Bruce Fogle on the damage modern insecticides have made on our natural world

When I lived outside Horsham, I knew spring was here when tadpoles, seemingly spontaneously, appeared in the tiny pond in our paved front garden. If I ever arrived at my wife Julia’s parent’s bungalow in Sayers Common when my in-laws were out I knew where a key was hidden by a drain - but as often as not I grabbed a corpulent toad, not the key, when I blindly felt for it. When I moved to Ford 30 years ago, I was mightily impressed by the nightly frog wardens on Tye Lane in nearby Walberton; volunteer Lollypop ladies and gentlemen guiding frogs on their hazardous hop across the road to their breeding pond. But if I see an amphibian in Sussex today, I take a picture and post it on Instagram. In the last 40 years numbers of common frogs and toads have dropped by 70%. What’s up?

Most of us are aware of the varied reasons that hedgehog numbers have dramatically fallen. Frogs and toads may be disappearing for similar reasons: the tidy way we maintain our gardens, intensive agriculture, new housing developments fragmenting the frog’s and toad’s environment, but there’s another unexpected possible cause - your desire to keep your dog flea free!

Nicotine is naturally produced by some plants, to protect themselves from being eaten by insects. In the 1980s scientists created synthetic nicotines, called neonicotinoids, and by the 1990s these were marketed as insecticides, to protect arable crops. While very effective crop protectors, these chemicals caused unexpected problems. They were implicated in ‘colony collapse disorder’ in honeybees and by 2018 the EU banned their use in agriculture. We did too. They weren’t banned as ‘spot-on’ anti-flea treatments for dogs and cats because there was an assumption that there were likely to be fewer environmental impacts due to the amount of product used and the animals they were used on.

In 2019 Dr Rosemary Perkins, a vet and Phd student at the University of Sussex, found widespread contamination of English rivers with two neurotoxic pesticides used in dog anti- flea products and the greatest concentrations were downstream from sewage works. She found fipronil (never used in agriculture) in 98% of water samples and imidacloprid in 66% of samples.

Researchers at the University of Grenoble in France discovered that fipronil doesn’t detoxify well in frogs and accumulates in their ovaries.
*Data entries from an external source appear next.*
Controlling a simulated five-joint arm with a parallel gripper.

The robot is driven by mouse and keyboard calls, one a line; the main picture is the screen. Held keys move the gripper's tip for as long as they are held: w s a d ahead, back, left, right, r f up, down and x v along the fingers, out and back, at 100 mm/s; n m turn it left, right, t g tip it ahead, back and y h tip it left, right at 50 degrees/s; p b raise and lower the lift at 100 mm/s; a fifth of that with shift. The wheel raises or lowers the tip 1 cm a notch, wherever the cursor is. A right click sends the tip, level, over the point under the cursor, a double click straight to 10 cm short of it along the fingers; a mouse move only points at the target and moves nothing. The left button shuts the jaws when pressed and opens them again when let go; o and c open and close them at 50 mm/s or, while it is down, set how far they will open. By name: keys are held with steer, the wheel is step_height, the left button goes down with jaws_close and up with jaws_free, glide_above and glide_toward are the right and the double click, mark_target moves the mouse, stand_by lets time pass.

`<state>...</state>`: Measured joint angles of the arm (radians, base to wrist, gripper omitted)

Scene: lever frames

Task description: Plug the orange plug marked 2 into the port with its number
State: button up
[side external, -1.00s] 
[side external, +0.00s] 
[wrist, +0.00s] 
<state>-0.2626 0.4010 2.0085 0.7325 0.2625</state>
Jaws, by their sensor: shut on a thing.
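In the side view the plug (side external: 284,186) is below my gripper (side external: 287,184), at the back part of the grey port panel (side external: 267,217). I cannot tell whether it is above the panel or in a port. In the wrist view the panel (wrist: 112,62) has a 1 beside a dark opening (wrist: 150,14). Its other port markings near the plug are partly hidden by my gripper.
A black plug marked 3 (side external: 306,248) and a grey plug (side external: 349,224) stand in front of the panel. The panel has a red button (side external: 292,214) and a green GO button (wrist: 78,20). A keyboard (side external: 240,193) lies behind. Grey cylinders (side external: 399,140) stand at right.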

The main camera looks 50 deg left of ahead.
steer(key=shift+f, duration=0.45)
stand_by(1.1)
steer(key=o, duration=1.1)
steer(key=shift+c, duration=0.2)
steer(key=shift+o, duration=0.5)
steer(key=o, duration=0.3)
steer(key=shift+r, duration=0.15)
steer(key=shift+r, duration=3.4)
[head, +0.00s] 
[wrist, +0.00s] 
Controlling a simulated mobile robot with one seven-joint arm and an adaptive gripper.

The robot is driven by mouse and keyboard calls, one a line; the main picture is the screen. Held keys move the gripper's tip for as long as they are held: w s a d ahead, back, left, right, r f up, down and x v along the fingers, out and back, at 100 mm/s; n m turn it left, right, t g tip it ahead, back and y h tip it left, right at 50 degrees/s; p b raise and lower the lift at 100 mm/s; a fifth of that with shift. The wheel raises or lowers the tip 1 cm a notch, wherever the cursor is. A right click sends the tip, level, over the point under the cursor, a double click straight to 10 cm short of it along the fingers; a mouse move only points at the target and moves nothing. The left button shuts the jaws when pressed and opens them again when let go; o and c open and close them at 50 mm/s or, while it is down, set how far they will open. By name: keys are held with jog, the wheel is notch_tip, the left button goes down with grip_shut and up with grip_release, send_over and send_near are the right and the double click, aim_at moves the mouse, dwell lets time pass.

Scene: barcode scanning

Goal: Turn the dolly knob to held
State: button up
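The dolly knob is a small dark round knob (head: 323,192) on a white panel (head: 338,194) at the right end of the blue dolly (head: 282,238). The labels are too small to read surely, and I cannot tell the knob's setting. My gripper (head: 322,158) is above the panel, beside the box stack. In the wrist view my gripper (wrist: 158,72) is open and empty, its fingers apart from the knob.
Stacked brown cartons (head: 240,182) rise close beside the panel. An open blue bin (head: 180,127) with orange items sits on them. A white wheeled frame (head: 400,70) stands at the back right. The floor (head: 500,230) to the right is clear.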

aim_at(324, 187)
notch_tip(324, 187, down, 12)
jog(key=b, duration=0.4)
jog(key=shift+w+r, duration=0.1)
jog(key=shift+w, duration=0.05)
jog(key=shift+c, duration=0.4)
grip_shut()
This could explain how frog reproduction is influenced by this chemical.

Imidacloprid and fipronil are powerful insect killers. One monthly flea treatment of a Labrador contains enough imidacloprid to kill 25 million bees. In aquatic ecosystems insect larvae are important food for frogs and toads. Is this how the chemical finds its way into their ovaries?

By weight, imidacloprid is one of the best-selling veterinary parasiticides in the UK. The chemical may be banned from agriculture but more than 2500 kilograms is sold yearly, destined for the dog and cat market as a parasiticide.

In 2002 a beautifully designed ‘toad tunnel’ was built under the A283 just outside Petworth Park, to help frogs migrate to the large pond in the park. The charity Froglife’s research shows that two out of three amphibia that start a trip through a toad tunnel keep on hopping. Only one in three turn back. But the A283 tunnel was a dud. Local frogs and toad failed to turn up and it’s no longer maintained.

At the RSCPA Sussex West Mount Noddy Animal Centre, there is a policy of always investigating the effects on the environment before using any insecticide or herbicide. We’re coming into the flea season right now. If you have a dog or cat, think about what your individual pet’s risks and needs are before using any parasite-control chemicals. They are effective when needed but just as we are being more sensible about using antibiotics only when really required we should be doing the same with insecticides.